As the United States basks in the glow of its best Winter Olympics ever, Russia is dealing with its worst. And there are going to be consequences.
"Those who are responsible for the team's training for the Olympic Games must answer, now. They must have the courage to step down," President Dmitry Medvedev told a gathering of the United Russia party on Monday.
"If they haven't, we will help them," Medvedev added, according to Interfax.
Medvedev stayed quiet throughout the games while the country howled about how its mighty winter athletes had fallen. Medvedev had planned a trip to Vancouver for the closing ceremony but canceled at the last minute, a spokesman told ABC News, because there was too much important business in Moscow.
Russia won 15 medals, but just three of them were gold -- the smallest number Russia had taken home from the winter games since its first in 1994. In the nine winter Olympics from 1954 to 1988, the Soviet Union won the medal count all but two times. When it didn't finish first it was second.
In Vancouver, Russia finished sixth.
The embarrassment is compounded by the fact that Russia is hosting the next Winter Olympics in 2014, in the Black Sea resort of Sochi. The facilities are projected to cost some $7 billion, and Prime Minister Vladimir Putin has been heavily involved.
In the first days of Vancouver there were signs things weren't going according to plan.
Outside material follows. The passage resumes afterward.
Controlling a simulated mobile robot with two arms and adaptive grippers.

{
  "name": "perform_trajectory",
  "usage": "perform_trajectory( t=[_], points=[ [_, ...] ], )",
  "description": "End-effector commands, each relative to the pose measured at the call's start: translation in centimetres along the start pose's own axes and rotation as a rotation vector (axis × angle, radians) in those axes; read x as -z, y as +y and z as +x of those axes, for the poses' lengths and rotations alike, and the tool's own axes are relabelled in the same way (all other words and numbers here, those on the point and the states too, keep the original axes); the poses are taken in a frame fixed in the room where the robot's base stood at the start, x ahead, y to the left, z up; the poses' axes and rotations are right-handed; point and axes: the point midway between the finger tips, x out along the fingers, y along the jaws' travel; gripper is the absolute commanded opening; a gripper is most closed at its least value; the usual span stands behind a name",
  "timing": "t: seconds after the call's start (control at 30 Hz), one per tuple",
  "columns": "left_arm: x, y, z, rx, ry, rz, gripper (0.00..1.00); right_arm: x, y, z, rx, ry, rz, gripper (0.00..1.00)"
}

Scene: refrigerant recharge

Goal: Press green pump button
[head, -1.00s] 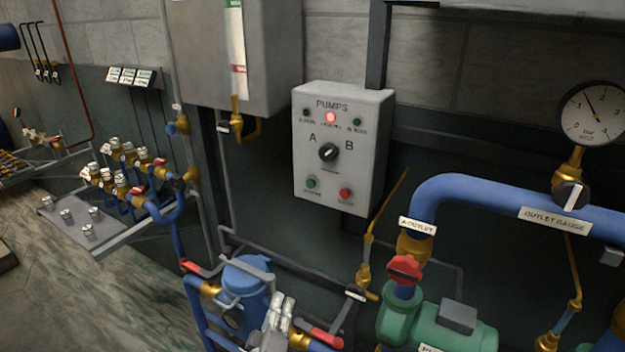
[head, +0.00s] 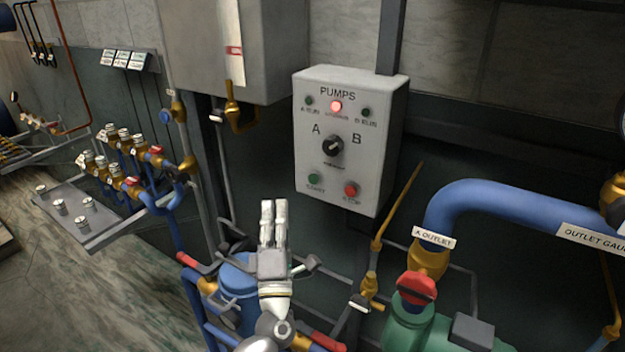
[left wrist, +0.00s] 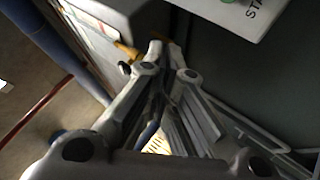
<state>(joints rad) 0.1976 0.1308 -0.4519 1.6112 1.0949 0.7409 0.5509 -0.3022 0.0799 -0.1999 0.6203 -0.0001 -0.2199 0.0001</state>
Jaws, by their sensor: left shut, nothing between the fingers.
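The pumps control box (head: 320,110) hangs on the dark wall panel at the centre of the head view. The green start button (head: 314,178) is at its lower left, beside the red stop button (head: 351,190). A red lamp glows at its top, above a black A/B selector knob (head: 332,146). My left gripper (head: 273,204) is shut and empty, pointing up, below and left of the green button and apart from it. In the left wrist view the shut fingers (left wrist: 166,45) show, with the edge of the green button (left wrist: 227,1) at the top. My right gripper is not in view.
A grey cabinet (head: 225,50) with a brass valve (head: 236,112) stands up and left of the gripper. A blue pipe (head: 490,205), a red valve handle (head: 416,288) and a green pump (head: 405,332) are at right. A blue vessel (head: 236,275) is behind my arm.

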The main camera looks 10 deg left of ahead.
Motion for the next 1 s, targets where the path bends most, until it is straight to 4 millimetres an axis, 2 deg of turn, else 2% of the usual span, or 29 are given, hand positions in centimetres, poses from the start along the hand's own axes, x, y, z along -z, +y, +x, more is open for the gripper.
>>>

Russia failed to clinch the pairs figure skating title for the first time in 50 years. 2006 gold medalist Evgeny Plushenko took silver. Then, when the mighty Russian men's hockey team "crashed into a [Canadian] Maple tree," as one newspaper put it, the air went out of the country.
Nationalist opposition leaders called for the immediate dismissal of the head of the country's Olypmic committee and the sports minister.
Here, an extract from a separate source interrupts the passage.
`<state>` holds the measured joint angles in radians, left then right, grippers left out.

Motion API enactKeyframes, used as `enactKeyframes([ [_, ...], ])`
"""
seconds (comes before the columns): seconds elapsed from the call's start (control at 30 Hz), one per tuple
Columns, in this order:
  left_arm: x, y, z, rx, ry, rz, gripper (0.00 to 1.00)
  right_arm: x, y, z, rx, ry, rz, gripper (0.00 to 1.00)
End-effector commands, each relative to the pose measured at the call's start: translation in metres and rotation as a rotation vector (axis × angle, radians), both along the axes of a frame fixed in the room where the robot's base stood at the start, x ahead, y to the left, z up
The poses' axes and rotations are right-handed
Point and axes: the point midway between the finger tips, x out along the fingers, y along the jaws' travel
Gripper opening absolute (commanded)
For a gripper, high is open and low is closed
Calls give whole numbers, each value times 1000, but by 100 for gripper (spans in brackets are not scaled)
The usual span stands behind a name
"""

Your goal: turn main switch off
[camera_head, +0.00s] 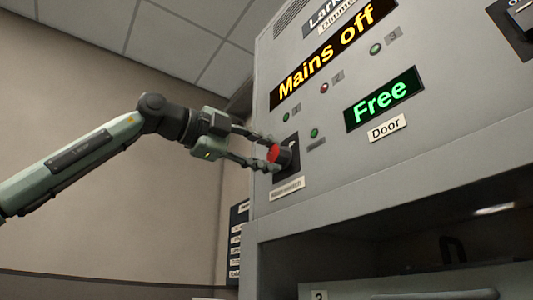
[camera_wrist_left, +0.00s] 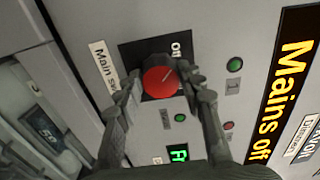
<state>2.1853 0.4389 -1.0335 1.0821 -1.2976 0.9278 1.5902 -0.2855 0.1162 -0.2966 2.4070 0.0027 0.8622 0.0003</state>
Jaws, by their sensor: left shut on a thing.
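The main switch is a knob with a red face and black sides (camera_head: 280,155) on a dark plate on the grey cabinet front. It also shows in the left wrist view (camera_wrist_left: 160,82), with the word "off" on the plate beside it. My left gripper (camera_head: 274,152) comes in from the left, with one finger on each side of the knob, shut on it. The fingers hide parts of the knob and plate. The yellow display (camera_head: 318,68) above reads "Mains off". My right gripper is not in view.
A green display reading "Free" (camera_head: 384,98) sits over a "Door" label (camera_head: 387,128). Several small green and red lamps dot the panel near the switch. Below is a dark open recess (camera_head: 400,255) with a handle.

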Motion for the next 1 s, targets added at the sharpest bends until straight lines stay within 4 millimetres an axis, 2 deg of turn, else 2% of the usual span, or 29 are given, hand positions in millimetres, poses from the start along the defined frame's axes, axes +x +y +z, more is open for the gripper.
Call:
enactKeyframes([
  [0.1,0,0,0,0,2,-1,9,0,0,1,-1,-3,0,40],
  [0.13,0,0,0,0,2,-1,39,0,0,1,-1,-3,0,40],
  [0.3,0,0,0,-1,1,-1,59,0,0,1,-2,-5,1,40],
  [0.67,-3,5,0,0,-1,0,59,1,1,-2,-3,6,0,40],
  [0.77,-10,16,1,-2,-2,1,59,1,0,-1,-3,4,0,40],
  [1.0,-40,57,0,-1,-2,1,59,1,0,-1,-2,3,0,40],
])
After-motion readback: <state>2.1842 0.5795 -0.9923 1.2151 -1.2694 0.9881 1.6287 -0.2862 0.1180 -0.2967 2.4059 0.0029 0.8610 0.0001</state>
Putin stopped just short of calling for the mass firings many others did, but made it clear something would be done to "fix the situation" before the games in Sochi.
A New Approach For Russia
Less than 24 hours after the Olympic flame in Vancouver went out, Medvedev is sketching out a new approach for the Russian program.
"We must drastically change the training of our athletes, judging by what has happened in Vancouver," he said. "We have been living on Soviet resources for a long time, but that is over now."
"Unprecedented investments are being made in sports in Russia, but money is not everything," said Medvedev. "The new training system must focus on athletes rather than on fat cats, the sport federations."
A leaked memo reported by the Russian newspaper Izvestia showed that sports officials privately expected to win around 31 medals, at least seven of them gold. A poll released by the Moscow-based Levada Center showed that Russians on average expected 14 gold medals.
Their president did too, but on Monday he did manage to recognize what few medals were won.
"We shall certainly thank those athletes who achieved results and attained victories," said Medvedev. "Too bad there were not very many of them."